Starting at the line that contains "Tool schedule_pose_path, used" and stopping at the line that contains "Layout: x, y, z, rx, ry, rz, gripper", repeat every line exactly, the two end lines included, and nothing else.

> **PROVIDED RECORDS**
:::::

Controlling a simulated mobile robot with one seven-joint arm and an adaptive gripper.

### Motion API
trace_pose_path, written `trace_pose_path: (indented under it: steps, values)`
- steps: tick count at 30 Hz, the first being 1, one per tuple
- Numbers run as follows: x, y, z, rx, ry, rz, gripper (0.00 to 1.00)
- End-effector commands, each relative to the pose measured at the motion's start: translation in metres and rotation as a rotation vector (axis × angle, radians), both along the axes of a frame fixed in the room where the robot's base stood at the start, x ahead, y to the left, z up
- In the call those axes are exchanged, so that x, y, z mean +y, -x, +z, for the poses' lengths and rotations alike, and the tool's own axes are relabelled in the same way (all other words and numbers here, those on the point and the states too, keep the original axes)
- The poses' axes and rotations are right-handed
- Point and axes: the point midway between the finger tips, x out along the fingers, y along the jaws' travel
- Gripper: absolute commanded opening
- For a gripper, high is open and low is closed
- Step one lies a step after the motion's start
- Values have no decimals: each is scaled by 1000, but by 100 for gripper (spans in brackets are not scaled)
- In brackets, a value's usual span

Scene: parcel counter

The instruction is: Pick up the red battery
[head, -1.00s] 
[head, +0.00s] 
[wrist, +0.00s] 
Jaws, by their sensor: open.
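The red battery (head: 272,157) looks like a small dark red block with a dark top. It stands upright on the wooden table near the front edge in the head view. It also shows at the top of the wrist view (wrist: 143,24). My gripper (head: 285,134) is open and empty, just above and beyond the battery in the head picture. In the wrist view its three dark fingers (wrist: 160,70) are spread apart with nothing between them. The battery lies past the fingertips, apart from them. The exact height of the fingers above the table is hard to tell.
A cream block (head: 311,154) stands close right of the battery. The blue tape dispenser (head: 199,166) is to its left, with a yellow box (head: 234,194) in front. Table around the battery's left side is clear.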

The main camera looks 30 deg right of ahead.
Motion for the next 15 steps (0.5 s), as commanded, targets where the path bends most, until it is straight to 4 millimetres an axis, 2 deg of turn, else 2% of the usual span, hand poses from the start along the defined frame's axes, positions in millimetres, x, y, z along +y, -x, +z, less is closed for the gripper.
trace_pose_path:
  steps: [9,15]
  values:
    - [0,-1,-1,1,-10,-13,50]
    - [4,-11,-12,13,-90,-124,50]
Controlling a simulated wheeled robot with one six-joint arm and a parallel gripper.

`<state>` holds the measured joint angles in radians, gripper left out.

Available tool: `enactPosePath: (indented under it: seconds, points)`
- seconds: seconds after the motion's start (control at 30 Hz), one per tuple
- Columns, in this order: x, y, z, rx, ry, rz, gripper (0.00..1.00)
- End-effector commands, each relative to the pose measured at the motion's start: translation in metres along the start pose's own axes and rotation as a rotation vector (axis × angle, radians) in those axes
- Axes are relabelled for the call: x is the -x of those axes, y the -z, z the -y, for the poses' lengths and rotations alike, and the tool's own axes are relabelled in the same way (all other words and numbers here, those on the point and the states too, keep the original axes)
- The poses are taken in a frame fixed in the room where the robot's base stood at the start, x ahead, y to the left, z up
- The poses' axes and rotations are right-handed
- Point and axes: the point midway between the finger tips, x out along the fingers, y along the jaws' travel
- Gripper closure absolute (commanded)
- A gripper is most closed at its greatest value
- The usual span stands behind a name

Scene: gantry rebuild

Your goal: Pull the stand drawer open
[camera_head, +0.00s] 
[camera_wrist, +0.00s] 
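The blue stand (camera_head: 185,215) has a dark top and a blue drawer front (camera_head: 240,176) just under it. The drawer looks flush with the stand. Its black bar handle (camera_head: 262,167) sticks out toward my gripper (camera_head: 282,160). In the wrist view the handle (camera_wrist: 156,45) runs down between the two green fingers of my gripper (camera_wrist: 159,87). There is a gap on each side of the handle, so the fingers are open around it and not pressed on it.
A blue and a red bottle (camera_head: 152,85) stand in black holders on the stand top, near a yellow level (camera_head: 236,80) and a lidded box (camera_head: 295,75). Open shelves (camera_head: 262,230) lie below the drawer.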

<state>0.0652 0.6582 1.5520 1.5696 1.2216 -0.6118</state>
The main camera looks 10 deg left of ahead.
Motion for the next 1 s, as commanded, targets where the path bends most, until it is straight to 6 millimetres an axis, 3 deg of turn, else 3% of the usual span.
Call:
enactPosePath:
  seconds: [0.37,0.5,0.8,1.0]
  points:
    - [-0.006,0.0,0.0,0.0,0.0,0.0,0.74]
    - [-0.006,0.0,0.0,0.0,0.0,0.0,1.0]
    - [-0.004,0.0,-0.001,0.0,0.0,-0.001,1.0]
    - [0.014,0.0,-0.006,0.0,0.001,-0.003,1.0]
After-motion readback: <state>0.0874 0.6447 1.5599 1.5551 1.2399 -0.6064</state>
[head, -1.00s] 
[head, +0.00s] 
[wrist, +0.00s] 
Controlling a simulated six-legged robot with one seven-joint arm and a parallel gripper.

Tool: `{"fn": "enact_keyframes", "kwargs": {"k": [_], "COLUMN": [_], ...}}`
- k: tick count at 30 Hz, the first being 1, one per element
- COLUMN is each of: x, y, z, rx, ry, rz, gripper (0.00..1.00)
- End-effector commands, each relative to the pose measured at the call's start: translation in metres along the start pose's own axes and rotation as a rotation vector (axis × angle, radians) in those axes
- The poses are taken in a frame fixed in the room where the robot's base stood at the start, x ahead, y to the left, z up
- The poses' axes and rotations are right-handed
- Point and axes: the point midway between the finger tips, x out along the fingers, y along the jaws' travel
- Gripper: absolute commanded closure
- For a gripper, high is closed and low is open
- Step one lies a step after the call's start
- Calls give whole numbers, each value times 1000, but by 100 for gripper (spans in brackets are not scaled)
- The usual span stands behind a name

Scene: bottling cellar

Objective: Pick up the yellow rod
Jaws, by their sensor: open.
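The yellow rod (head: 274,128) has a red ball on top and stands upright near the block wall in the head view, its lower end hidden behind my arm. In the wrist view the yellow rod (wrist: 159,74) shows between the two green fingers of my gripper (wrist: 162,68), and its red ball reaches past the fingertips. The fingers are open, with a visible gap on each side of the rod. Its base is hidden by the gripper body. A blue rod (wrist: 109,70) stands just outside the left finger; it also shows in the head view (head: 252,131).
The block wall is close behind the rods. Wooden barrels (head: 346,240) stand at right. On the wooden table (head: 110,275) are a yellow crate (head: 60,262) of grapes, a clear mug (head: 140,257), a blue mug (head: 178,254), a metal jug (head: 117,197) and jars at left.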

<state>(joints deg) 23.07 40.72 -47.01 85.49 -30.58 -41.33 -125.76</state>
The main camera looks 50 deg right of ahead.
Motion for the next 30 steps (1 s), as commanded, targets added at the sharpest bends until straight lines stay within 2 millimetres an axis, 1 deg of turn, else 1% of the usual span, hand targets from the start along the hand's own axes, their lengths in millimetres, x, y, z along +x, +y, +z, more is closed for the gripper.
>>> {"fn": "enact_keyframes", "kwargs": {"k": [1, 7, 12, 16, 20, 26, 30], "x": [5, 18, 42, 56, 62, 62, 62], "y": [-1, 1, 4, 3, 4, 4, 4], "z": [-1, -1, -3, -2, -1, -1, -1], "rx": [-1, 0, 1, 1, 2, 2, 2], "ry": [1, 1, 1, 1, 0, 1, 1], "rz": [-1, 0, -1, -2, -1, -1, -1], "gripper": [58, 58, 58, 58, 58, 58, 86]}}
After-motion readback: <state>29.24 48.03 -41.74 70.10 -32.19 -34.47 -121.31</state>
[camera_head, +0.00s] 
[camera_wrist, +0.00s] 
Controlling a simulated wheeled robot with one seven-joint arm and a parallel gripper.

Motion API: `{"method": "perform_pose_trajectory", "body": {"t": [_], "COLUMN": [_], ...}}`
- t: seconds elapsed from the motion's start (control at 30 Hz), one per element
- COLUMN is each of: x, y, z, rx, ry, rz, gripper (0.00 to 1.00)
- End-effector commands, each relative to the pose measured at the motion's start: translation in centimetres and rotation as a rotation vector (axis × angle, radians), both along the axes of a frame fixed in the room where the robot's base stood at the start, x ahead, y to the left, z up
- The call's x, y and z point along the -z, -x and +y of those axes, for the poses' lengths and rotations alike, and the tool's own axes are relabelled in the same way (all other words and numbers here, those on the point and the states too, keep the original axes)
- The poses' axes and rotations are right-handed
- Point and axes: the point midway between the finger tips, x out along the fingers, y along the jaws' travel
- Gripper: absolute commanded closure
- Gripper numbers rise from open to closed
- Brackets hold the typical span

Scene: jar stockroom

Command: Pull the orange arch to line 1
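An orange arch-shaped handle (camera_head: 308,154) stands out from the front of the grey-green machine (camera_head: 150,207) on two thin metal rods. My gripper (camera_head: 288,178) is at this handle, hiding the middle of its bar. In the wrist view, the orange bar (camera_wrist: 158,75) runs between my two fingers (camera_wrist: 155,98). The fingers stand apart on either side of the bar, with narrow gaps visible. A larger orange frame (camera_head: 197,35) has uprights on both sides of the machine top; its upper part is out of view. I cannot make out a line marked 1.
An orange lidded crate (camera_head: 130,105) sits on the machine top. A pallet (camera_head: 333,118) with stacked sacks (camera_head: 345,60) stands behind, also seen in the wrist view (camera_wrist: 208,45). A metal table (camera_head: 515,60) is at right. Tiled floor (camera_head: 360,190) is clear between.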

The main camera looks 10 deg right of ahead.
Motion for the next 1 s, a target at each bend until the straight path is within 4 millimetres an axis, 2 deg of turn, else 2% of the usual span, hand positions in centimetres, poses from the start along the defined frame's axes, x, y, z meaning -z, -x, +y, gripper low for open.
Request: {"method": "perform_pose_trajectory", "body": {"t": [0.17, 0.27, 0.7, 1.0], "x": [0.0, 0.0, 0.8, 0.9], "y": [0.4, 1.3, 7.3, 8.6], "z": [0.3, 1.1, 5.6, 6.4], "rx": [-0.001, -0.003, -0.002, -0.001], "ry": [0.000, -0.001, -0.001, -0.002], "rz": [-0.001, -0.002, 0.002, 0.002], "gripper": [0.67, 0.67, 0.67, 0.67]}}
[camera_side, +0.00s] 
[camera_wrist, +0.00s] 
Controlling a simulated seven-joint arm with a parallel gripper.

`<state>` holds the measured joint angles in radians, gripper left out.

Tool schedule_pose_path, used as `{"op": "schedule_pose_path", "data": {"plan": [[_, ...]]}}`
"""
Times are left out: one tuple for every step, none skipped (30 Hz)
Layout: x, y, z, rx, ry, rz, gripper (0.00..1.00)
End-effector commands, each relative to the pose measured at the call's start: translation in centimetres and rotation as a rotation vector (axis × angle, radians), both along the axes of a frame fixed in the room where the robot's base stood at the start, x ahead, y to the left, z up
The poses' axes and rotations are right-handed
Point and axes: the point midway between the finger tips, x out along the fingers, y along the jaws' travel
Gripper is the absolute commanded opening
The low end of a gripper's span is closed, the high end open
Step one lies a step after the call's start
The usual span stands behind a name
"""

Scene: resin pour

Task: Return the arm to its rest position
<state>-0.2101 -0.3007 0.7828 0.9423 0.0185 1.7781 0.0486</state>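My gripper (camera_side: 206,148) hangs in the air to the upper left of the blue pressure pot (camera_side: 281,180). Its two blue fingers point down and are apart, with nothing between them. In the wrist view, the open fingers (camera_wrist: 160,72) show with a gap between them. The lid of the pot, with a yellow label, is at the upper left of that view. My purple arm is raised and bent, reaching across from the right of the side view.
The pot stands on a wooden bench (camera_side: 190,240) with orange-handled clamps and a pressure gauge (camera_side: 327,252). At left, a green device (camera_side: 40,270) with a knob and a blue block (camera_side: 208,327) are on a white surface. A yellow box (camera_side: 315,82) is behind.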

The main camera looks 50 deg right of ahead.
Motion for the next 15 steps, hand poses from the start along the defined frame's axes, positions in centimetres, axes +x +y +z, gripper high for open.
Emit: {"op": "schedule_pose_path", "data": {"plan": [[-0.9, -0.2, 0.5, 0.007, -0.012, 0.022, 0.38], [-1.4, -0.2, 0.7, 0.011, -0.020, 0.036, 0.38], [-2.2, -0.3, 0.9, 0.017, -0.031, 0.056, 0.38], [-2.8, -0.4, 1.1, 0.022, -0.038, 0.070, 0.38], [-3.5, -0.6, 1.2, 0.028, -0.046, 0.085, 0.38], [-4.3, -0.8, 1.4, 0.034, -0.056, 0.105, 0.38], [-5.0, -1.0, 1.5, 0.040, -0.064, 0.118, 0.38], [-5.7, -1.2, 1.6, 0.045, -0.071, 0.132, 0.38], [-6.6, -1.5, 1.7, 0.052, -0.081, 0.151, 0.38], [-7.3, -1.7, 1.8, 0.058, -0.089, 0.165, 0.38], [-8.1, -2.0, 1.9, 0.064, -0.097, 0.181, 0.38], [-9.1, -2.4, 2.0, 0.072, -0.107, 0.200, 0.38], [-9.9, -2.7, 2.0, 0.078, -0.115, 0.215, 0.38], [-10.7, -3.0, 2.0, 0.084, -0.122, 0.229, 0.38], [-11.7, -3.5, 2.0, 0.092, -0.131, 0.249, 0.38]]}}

:::::

> **RESPONSE TO THIS TASK**
Tool schedule_pose_path, used as `{"op": "schedule_pose_path", "data": {"plan": [[_, ...]]}}`
"""
Times are left out: one tuple for every step, none skipped (30 Hz)
Layout: x, y, z, rx, ry, rz, gripper (0.00..1.00)

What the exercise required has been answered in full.